Sustainable Infrastructure Projects: How Envision Can Help

Infrastructure may stay stronger and last longer when sustainability is baked in.  

When the Metropolitan Nashville Airport Authority took on the challenge of building a new airport cooling system, sustainability was the goal.

“There’s a real misconception that sustainability costs more,” said Christine Vitt, vice president of strategic planning and sustainability for the Airport Authority. “It just makes economic sense, and it’s part of our long term thinking and planning,” she said.

For help they turned to Envision, a resource provided by the Institute for Sustainable Infrastructure (ISI). Envision consists of dozens of broad-ranging criteria that help people make better decisions at each step of a project. It provides a framework for evaluating and rating a project’s community, environmental and economic benefits. Many public agencies are using Envision for project assessments and including Envision details in requests for qualifications (RFQs) and requests for proposals (RFPs).

The end result: The Airport Authority turned an old rock quarry lake into a tremendous resource.

Its Water Source Geothermal project created the largest lake plate cooling system in North America. Stainless steel plates are positioned 50 feet down into the quarry lake, where the temperature is a constant 50 degrees. A piping system circulates the water throughout the airport terminal, leading to a cool $430,000 savings per year in utility costs.

Just as the Leadership in Energy and Environmental Design (LEED®) ratings system from the United States Green Building Council is used to certify sustainable buildings, ISI recognizes sustainable infrastructure projects ranging from power plants to wastewater facilities, even hydroponic farms. The Water Source Geothermal project just earned the Envision Silver Award.

A recent platinum award winner is the Holland Energy Park in Holland, Michigan, completed in 2016. Combining natural gas with renewable energy, the power plant provides a 50 percent reduction in carbon emissions and nearly eliminates particle pollutants. This was the first power plant to win an Envision award.

“We can have positive community impacts if done appropriately, or we can saddle future generations with unsustainable decisions. Certainly we would encourage all projects to use the Envision system.”

Melissa Peneycad, Director of Sustainable Projects for ISI

ISI may be just the cavalry needed to help companies and municipalities design, build and retrofit hundreds of projects, from roads to bridges to ports and dams. With talk of a trillion federal dollars slated for upgrading America’s infrastructure, the time is right to embrace sustainability.

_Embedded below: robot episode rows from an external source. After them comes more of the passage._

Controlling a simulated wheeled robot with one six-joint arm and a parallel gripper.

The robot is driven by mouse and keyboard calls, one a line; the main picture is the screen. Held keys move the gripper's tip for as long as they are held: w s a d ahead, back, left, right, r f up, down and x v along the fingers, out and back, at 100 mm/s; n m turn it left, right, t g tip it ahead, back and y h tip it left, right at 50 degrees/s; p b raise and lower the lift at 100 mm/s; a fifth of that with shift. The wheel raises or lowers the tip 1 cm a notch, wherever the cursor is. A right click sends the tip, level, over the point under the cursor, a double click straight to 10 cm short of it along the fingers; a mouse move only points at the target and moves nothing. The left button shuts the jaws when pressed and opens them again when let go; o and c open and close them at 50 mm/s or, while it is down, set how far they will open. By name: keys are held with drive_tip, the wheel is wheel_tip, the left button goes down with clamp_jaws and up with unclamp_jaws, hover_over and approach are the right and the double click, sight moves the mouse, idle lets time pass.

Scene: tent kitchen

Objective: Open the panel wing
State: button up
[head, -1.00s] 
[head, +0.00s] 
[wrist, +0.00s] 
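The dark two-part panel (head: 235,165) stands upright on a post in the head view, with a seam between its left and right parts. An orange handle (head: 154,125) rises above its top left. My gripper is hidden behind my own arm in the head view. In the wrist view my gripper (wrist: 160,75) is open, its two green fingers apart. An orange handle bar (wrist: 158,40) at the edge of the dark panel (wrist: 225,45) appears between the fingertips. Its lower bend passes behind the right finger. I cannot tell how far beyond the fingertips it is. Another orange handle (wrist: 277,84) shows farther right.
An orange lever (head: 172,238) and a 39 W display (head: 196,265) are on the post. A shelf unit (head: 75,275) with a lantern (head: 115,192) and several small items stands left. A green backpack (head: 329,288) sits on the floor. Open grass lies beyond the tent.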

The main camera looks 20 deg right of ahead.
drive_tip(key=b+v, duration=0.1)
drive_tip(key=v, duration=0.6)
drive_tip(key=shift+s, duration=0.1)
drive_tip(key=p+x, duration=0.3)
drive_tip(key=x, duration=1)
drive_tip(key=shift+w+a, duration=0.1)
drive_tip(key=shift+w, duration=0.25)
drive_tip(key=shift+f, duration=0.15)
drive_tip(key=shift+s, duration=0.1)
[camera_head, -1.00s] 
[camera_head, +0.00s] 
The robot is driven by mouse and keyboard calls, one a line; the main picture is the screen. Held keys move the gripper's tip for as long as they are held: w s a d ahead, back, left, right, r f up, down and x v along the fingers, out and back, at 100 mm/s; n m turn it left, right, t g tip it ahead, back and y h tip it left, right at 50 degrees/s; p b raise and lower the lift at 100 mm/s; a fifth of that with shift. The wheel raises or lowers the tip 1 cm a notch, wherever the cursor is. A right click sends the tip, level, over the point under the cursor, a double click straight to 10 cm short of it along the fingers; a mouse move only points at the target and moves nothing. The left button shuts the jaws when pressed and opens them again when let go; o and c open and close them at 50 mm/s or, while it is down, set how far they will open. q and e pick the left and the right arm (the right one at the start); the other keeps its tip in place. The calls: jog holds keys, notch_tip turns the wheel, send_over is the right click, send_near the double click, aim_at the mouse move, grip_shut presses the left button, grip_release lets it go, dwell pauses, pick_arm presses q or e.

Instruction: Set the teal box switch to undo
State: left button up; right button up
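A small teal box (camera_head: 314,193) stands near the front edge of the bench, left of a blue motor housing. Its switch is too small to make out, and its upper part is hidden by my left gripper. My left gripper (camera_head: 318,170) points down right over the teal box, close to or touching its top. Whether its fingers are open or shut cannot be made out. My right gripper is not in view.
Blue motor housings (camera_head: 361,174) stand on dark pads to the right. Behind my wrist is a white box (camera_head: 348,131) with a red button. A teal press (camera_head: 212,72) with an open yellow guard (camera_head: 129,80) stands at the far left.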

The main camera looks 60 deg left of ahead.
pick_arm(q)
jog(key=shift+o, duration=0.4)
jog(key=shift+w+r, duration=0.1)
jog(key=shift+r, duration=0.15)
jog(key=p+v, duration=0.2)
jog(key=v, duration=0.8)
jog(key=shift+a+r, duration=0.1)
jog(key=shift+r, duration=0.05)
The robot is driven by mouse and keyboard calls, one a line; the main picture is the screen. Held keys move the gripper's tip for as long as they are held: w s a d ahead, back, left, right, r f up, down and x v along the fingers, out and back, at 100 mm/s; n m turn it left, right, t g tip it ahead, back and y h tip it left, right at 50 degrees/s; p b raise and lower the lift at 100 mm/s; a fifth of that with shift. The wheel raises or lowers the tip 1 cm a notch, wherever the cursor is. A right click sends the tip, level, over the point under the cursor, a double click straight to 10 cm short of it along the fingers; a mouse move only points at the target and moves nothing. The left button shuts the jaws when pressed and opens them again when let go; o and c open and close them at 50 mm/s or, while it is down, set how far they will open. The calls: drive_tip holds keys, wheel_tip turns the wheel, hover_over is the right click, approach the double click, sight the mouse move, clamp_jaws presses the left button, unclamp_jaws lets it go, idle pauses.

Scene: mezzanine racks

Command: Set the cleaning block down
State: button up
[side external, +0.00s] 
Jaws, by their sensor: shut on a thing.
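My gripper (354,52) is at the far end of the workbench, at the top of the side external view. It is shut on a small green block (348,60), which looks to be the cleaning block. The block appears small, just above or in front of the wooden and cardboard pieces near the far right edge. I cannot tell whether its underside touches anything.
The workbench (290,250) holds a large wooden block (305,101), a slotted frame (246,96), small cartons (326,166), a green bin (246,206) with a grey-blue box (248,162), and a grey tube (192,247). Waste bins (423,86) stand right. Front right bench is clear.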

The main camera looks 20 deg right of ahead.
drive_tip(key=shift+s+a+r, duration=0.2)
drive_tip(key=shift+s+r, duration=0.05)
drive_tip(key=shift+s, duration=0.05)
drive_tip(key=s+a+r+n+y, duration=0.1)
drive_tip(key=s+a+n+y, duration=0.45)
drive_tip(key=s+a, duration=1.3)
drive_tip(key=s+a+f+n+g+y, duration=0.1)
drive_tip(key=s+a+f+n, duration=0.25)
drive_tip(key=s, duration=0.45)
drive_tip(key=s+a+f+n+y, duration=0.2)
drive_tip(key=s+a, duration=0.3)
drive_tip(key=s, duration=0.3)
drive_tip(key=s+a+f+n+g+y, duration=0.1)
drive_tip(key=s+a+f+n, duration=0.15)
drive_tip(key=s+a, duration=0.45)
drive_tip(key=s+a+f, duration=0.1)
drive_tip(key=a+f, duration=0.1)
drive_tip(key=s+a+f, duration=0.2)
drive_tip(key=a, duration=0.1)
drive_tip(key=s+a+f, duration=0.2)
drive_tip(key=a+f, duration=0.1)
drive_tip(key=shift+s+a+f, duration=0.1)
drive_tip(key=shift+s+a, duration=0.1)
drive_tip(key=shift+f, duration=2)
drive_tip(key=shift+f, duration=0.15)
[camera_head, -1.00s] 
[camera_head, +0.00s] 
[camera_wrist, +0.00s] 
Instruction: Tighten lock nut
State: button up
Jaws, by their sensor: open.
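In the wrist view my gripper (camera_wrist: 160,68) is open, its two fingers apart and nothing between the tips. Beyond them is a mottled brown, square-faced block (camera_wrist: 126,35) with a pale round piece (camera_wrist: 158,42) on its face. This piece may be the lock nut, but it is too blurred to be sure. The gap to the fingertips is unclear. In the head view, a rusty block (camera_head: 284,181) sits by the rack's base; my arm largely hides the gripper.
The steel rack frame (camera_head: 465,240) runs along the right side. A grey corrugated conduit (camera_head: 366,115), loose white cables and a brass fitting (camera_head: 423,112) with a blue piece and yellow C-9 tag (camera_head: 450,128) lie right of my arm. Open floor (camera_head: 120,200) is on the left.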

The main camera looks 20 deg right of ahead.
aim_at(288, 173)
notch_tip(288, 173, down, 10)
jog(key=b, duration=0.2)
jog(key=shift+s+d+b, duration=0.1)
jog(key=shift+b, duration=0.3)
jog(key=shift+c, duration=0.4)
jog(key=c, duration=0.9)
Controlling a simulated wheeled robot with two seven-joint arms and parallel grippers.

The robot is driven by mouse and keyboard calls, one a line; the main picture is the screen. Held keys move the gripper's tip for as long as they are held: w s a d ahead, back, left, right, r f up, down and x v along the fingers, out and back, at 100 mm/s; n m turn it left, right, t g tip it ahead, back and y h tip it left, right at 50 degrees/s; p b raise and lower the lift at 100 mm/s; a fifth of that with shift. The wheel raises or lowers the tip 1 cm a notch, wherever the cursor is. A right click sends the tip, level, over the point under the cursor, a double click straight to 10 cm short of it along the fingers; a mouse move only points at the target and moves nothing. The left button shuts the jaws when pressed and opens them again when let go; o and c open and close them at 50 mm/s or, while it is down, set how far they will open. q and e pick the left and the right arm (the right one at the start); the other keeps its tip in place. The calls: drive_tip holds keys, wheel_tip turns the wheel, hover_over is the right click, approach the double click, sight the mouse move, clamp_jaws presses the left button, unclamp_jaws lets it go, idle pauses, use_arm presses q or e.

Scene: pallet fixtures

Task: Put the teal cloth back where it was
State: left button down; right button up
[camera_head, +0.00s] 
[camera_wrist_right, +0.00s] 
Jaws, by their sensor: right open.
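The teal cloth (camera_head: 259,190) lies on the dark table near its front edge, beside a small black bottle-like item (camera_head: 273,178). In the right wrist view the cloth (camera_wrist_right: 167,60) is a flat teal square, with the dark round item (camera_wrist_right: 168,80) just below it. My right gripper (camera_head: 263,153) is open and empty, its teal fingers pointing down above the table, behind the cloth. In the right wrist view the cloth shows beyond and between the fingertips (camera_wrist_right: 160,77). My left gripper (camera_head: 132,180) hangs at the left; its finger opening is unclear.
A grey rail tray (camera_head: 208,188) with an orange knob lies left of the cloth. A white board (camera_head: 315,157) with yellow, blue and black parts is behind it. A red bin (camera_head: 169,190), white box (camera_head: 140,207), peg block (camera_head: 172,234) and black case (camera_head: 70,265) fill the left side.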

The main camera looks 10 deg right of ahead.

“We have a tremendous opportunity, a once in history opportunity, to really shape the future through infrastructure,” said Melissa Peneycad, director of sustainable projects for ISI. “We can have positive community impacts if done appropriately, or we can saddle future generations with unsustainable decisions. Certainly we would encourage all projects to use the Envision system.”  

Peneycad said the system evaluates projects holistically. Beyond considering upfront costs, design and construction teams are encouraged to incorporate long-term operational costs — and future needs — into their thinking.

“So, for example, should a wastewater treatment facility be built to meet current demands? Or should it take into account future demands to save from building a separate facility in the future? To design it with the flexibility to expand can lead to cost savings,” said Peneycad. A project may also be designed and built to more resilient standards in order to cope with the unknowns of future climate conditions.

Active engagement in the sustainability mission on the part of the contractor is key.

“In my experience, more contractors than you might think really welcome opportunity to be engaged in the process,” said Peneycad. “Some of the most successful projects got contractors involved early, rather than being told later, ‘Thou must do this!’. They have a huge opportunity to contribute. They know the challenges they might face, things the design team might not have thought about.”

In Nashville, Vitt said there’s been a real change in culture for the engineers and construction teams involved in weaving sustainability criteria into engineering projects. She added, “Adopting new policies is fun after you get into it. It gets people thinking differently.”